Other research in generated and real image classification combines transfer learning with specific algorithms to improve classification accuracy despite the small number of generated datasets. Mittal, Himanshu et al. ^[24] use the real and fake face detection by Yonsei University ^[25] to train a model for the classification of real and generated face images. Due to the small dataset, they trained the model based on pre-trained AlexNet ^[26]. Finally, they propose a model called improved quantum-inspired evolutionary-based feature selection (IQIEA-FS). IQIEA-FS is a feature selection method developed based on a quantum-inspired evolutionary algorithm’s basic concepts and ideas (QIEA). QIEA leverages concepts from quantum computing to solve optimization problems. IQIEA-FS is based on this QIEA algorithm but presents an improved method for more efficient and accurate feature selection to improve its performance. IQIEA-FS is an evolution of QIEA, which provides better feature selection and classification performance while maintaining its basic principles. Furthermore, it is used with a k-nearest neighbor (KNN) classifier to classify images into real and fake faces. Thus, the IQIEA-FS method consists of feature extraction based on AlexNet, feature selection using the IQIEA algorithm, and image classification using the KNN classifier, and achieves a mean normalized accuracy (MNA) of 58.3%.
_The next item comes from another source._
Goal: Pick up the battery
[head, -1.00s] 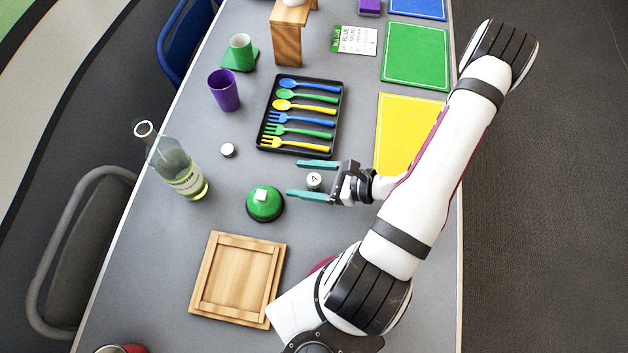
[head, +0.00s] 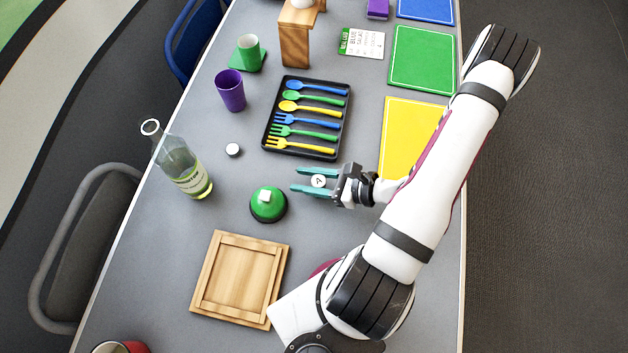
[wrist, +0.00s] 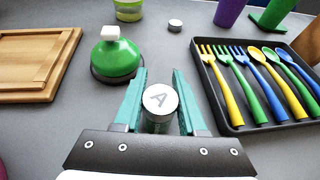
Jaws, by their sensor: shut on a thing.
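The battery (head: 319,181) is a small upright cylinder with a pale round top marked with a dark letter. In the wrist view the battery (wrist: 160,98) stands between the two fingers, its top facing the camera. My gripper (head: 297,180) has teal fingers, one on each side of the battery, and is shut on it. In the wrist view my gripper (wrist: 159,75) has its fingertips reaching past the battery. The battery's lower part is mostly hidden, so I cannot tell whether it touches the table.
A green dome with a white top (head: 268,204) stands left of my gripper. A black cutlery tray (head: 266,139) lies beyond it. A small pale disc (head: 233,150), a bottle (head: 184,170) and a wooden board (head: 240,278) are further left. Grey table is clear around the battery.
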3. Limitations of Existing Inpainting Models

Since existing inpainting models are primarily trained on real data, we conducted a series of experiments to explore and establish the limitations of inpainting models. As part of our experiments, we applied two distinct inpainting models to both real and generated data. The real data to which the inpainting was applied is the MS-COCO dataset ^[16], and the generated data is from DALL-E 2 ^[1], Stable Diffusion ^[3]. The first applied inpainting model is the partial convolution model by Liu et al. ^[4] which can be seen in Figs. 1 and 2. The second applied inpainting model is the gated convolution model by Yu et al. ^[5] which can be seen in Figs. 3 and 4. Figs. 1-4 show the original image, masked regions, binary mask, and inpainting results for the masked regions of the real and generated data.
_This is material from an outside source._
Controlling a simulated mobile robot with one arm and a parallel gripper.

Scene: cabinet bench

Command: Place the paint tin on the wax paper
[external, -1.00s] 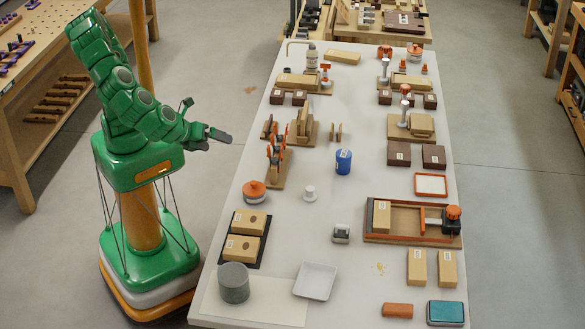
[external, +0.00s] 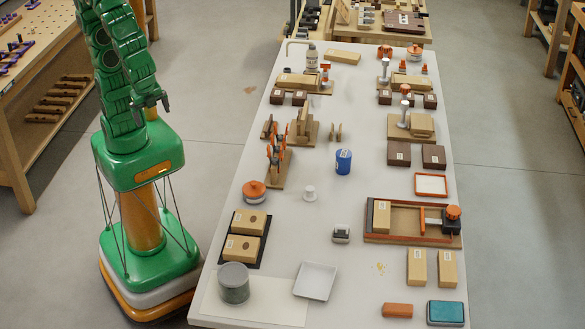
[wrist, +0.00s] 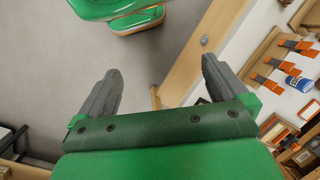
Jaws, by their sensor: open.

Fig. 1. Comparison after applying Liu et al. [4] partial convolution to real data.

Original image (top-left), masked regions (top-right), binary mask (bottom-left), and inpainting results (bottom-right).

Fig. 2. Comparison after applying Liu et al. [4] partial convolution to generated data.
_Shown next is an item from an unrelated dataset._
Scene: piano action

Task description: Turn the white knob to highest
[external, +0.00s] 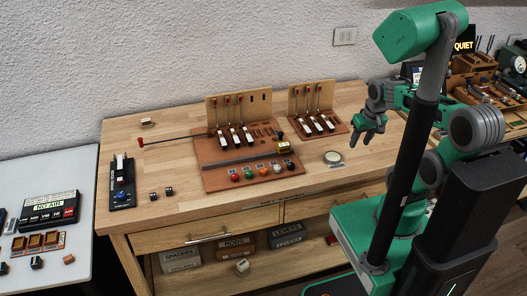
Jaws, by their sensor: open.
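A row of several small coloured round knobs runs along the front of a reddish-brown board (215,184) on the wooden table. A pale knob that looks white (276,168) sits near the right end of the row, between an orange one (263,171) and a black one (289,166). Its pointer or setting is too small to read. My gripper (362,141) is open and empty, fingers pointing down. It is above the table's right part, to the right of the knobs and well apart from them.
Upright panels with levers (240,108) stand behind the knobs; a smaller lever board (318,122) stands to their right. A yellow-topped block (284,147) sits behind the white knob. A round pale disc (332,157) lies between the knobs and my gripper. The table's front strip is mostly clear.
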Original image (top-left), masked regions (top-right), binary mask (bottom-left), and inpainting results (bottom-right).

Fig. 3. Comparison after applying Yu et al. [2] gated convolution to real data.

Original image (top-left), masked regions (top-right), binary mask (bottom-left), and inpainting results (bottom-right).

Fig. 4. Comparison after applying Yu et al. [2] gated convolution to generated data.

Original image (top-left), masked regions (top-right), binary mask (bottom-left), and inpainting results (bottom-right).

From the results in Figs. 1-4, we can see that the results of applying the inpainting model to the generated data are noticeably worse than the results from the real data. There could be several reasons for this, but it’s most likely due to the different nature of the real and generated data. So, since the inpainting model was trained on real data, we can assume that the generated data is unstable from the perspective of the deep learning model. Since the inpainting model proves to be fragile on the generated data, we propose a binary classification model to classify the generated data.

We summarized the main features after applying each inpainting ^[4,^5] to each real and generated image in Table 1. We can see that each of the inpainting models ^[4,^5] has common features of borderline, obvious artifacts, and unnatural results when applied to the generated images.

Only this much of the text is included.